More on Ruby Payne from bloggers:
A letter to the author of the NYT time article from Stephanie Jones, who says:
Frankly, it won’t matter if they know how to use the right silverware, substitute their old “ain’t”s for “isn’t”s, or speak with more (middle-class) clarity and in a more (middle-class) elaborated manner when they still find it improbable or impossible to pay the bills at the end of the month even when working two full-time jobs at a low wage. And in the meantime, if students really do learn all the “rules” of class and they still don’t find themselves in an upwardly mobile trajectory, they may end up blaming themselves, their families, and their neighborhoods.
And this, from Confessions of a Keyhole.
I think there’s something very telling and tragic about the conjunction of, on the one hand, Payne’s noble New Age (but also modernist) wish to live “a life without institutional constraints” and, on the other hand, her preaching of the importance of lower-class adoption of upper- and middle-class personal stylings (what she calls “the hidden rules”).
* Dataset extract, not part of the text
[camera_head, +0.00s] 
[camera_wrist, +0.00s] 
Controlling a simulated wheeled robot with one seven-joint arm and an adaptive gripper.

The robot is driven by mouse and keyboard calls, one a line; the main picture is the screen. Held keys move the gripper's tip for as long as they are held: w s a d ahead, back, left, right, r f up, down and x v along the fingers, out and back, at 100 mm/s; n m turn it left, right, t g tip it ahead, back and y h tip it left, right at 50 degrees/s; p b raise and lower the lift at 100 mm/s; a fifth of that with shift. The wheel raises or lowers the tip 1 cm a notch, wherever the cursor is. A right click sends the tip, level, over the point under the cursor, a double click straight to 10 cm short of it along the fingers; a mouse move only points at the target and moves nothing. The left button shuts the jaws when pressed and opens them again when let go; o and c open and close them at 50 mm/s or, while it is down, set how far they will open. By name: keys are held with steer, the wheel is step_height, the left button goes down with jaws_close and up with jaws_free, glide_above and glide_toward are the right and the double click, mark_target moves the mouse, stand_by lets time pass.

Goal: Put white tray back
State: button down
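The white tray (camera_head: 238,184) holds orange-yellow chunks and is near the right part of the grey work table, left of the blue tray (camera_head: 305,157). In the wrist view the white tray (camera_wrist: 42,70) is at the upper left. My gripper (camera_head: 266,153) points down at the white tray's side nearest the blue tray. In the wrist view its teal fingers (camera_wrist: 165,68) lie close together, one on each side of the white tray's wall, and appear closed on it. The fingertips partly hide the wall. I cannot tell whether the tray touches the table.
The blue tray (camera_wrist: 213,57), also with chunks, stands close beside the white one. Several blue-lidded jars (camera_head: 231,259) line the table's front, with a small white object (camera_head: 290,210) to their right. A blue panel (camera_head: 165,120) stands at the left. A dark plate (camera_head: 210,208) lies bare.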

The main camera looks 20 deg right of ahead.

And finally, a summary of what some bloggers are saying about the NYT article from the Payne organization blog itself, in which people who’ve never read her work or heard of Payne before reading the article are cited as those representing the “high points of the dialogue, examples in which people are thinking deeply and carefully about the issues at hand”. While they invited more comments and “dialogue” two days ago, they’ve not yet published any. One of those who resonates with Payne says:
Perhaps some discomfort with Payne’s approach also stems from the fact that as a nation we like to think the lines of class are nonexistent, or at least blurred. Defining class with such specificity denies that.
… which suggests, at best, that this “deep and careful thinker” didn’t even get as far as the two paragraphs summarizing the critique of Payne in the NYT article.
I have no problem with a blogger thinking out loud in her posts. But it’s curious that an organization would cite this very quote as being among the “highlights” of the discourse about their work.